The tour guide had told us that instead of bringing us to multiple shops to buy and shop for different local Balinese stuff as we had requested, he knew ‘this place’ that had ‘everything under one roof’ and that we didn’t need to waste time looking around!

Somehow, I could not shake the feeling that this was all commission-motivated.
We were brought to this warehouse-like store selling all types of local souvenirs and stuff, and our tour guide couldn’t stop telling us how he had got for us this special ‘just-for-our-group’ 50% discount and why we should buy stuff there etc etc…

Anyway, we did buy some stuff, and were next brought on a three-hour journey to Mt. Batur, which was an active volcano that had erupted multiple times in the last centrury, thus leaving a layer of black, dried lava on some parts of the island.
Of course, we only went around the mountain, not up the mountain itself; but the sight seen from where we were was really beautiful!

A very interesting thing took place at this restaurant where we had our lunch!
The interior of the place where we had lunch was a rather classy buffet restaurant with air-conditioning and everything, but outside the restaurant was a monstrous horde of local sellers, each holding a variety of items ranging from key chains to paintings to chess sets to Harley-Davidson motorcycle miniature models, all trying (very, very desperately) to sell to you!

The way they tried to sell to tourists was as though their next meal depended on the sale. It was as though, if you didn’t buy it, they wouldn’t have money even for dinner!
It was that crazy!
They persuaded and talked and kept pestering you wherever you walked to, and sometimes, begged you to buy their stuff…
… Literally – “Tolong… tolonglah beli… Berapa awak mau bayar…? Tolonglah…”
More interestingly, after you’ve gone into the restaurant and sat down comfortably (we sat at a window-side table), there was a number of these sellers stalking blatantly outside the window, each trying frantically to get your attention whenever you turned your head to their direction!
And if they somehow managed to get your attention, your lunch is half-ruined – these people would actually start an attempt to negotiate prices with you in sign language and refuse to leave for a very, very long time!

The prices that these sellers offer you can be marked-up anywhere from 200% to 1000% or way above.
After the lunch, we journeyed downhill and stopped by a plantation area where we were offered free, freshly-brewed coffee made from freshly-roasted coffee beans!

There was also the legendary Kopi Luwak for sale.
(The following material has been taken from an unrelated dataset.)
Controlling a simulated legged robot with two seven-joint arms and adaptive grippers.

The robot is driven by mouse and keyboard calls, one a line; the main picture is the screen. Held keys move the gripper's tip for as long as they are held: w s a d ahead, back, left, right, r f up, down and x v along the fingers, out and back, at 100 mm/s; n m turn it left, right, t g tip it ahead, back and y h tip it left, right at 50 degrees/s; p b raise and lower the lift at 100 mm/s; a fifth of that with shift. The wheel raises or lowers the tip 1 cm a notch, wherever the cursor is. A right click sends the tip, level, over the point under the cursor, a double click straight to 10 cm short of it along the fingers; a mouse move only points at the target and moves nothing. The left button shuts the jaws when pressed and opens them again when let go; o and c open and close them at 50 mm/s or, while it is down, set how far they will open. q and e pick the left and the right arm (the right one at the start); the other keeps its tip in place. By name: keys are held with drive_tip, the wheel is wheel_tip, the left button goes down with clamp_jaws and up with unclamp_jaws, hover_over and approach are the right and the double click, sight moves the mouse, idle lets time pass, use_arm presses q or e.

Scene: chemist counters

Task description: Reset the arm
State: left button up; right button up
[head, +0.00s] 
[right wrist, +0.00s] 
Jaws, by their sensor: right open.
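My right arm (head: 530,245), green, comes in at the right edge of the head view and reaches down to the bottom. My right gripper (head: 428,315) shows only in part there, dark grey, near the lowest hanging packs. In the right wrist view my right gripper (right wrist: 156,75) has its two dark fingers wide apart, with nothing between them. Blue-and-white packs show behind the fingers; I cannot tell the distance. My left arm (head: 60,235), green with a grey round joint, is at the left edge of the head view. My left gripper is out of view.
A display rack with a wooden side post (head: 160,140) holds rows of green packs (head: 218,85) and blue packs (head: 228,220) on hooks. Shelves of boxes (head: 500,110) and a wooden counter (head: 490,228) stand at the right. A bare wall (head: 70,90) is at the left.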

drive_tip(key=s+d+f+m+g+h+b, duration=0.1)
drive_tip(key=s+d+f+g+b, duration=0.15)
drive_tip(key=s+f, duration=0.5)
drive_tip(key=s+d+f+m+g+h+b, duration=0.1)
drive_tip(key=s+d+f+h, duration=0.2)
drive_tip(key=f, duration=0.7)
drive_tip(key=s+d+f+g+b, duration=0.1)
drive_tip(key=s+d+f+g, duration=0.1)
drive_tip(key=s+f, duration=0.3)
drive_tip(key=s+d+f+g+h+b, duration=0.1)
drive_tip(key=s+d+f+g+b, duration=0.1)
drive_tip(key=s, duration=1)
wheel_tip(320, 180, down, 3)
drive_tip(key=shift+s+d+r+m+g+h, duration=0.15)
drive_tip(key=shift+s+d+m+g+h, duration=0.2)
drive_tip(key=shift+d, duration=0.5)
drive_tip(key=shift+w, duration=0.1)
A small packet of this most expensive coffee in the world, which makes around 2-3 cups, was sold for Rp120,000 (around RM40)!
If you’re wondering what’s the big deal about this Kopi Luwak, lemme tell ya – it is made from coffee beans harvested from the feces, that is to say – shit, of the Paradoxus Hermaphroditus – an animal that looks like a mongoose.

Apparently, this Luwak only eats the finest coffee berries it could find and after passing through its stomach, the undigested beans (taken from its pile of shit) has superb aroma and taste and is unparalleled by any other coffee bean in the world.
Some of us bought this shit.

Next, we were brought to a temple – forgot the name – and it was the first of the FIVE friggin’ temples that we were supposed to visit in this tour.
Needless to say, the temple trip was fairly uneventful, if not downright boring; but the ancient design and architecture of the place was really unique and would be rather interesting to people in the structural design field.
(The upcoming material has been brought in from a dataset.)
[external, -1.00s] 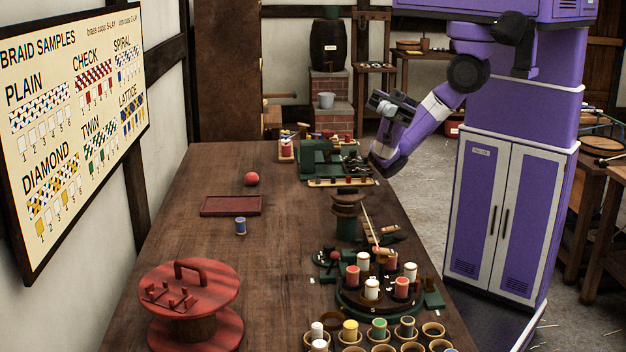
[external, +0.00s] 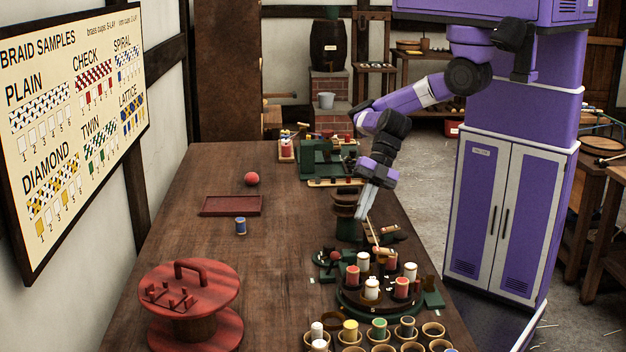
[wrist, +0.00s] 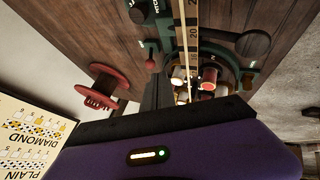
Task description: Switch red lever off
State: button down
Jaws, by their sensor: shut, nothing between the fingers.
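A small dark-red knob (external: 335,256) sits on a green bracket at the left of the round green spool stand (external: 349,300). It may be the red lever, but it is too small to read its position. My gripper (external: 361,216) points down over the right side of the bench, just above and beside the dark wooden spool post (external: 347,228). Its fingers are together and empty, apart from the knob. In the wrist view the stand (wrist: 243,79) lies ahead, with a dark round-ended lever (wrist: 253,44) on a green mount and a small reddish knob (wrist: 152,64) to the left.
Several cups (external: 432,330) with coloured bobbins stand at the near edge. The bench's centre is clear.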

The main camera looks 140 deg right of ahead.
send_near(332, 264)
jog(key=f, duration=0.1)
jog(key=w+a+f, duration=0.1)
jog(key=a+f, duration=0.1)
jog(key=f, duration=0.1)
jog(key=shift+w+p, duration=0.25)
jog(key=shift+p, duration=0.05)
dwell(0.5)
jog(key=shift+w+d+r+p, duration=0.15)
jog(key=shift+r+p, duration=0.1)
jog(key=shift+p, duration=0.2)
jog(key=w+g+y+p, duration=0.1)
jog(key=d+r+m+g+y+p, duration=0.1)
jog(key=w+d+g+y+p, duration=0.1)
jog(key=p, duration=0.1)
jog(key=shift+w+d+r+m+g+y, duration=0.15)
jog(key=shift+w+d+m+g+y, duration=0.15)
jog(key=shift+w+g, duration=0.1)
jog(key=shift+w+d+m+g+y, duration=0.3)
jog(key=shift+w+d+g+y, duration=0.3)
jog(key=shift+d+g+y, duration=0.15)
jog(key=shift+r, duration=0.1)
Here, I also realized that the Balinese Gods were totally fearsome and err… I guess very protective, because if I myself were a demon trying to harm the Balinese people, I would first have my shit scared out by the sight of any one of their Gods!
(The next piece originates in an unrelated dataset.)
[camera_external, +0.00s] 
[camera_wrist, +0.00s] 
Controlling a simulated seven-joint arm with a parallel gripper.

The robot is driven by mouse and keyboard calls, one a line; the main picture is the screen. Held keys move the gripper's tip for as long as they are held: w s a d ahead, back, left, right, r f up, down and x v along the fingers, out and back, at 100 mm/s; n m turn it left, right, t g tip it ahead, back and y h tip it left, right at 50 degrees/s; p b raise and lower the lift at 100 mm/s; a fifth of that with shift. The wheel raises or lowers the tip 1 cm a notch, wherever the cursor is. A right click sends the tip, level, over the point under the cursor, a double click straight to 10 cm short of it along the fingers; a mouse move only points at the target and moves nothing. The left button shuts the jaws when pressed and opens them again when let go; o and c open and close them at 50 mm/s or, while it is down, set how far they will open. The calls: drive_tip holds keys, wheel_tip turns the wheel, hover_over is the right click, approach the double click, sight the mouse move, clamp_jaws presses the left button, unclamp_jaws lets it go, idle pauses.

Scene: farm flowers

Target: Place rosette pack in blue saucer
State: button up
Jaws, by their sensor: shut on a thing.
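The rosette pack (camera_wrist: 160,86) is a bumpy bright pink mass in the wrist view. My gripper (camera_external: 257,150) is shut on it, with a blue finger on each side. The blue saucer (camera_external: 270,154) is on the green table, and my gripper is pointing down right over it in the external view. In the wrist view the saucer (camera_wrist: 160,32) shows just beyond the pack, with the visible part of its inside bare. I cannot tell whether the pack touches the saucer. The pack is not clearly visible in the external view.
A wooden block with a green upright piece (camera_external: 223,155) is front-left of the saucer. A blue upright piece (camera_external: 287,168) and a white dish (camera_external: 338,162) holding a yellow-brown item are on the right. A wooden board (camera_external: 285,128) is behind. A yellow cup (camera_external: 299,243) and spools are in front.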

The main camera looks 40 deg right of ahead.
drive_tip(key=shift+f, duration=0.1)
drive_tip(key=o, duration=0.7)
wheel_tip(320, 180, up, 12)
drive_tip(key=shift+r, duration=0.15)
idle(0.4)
At night, we had dinner at a fine restaurant in a hotel.
The only thing weird about this hotel-prepared dinner was that we were served a dish of fancily decorated, but unmistakably identifiable… chicken rice.

And we were served only plain water, any other drinks ordered would be charged separately.
Ah… Forgot to mention – the money that we paid to the travel agency had all our meals included. So naturally, it would have been foolish to have expected lobsters and oysters…
After the dinner, we did some shopping, and had our first ever foot massage in Bali!

Most of us had female locals doing the foot massages for us, except for a few unlucky souls, like our good friend Sadra (the guy behind) was unfortunate enough to have a guy whom his colleagues claim is a pondan, touching and rubbing his hairy legs with massage oil… all he likes.
A 45-minute foot massage here cost us only Rp50,000 (around RM16)!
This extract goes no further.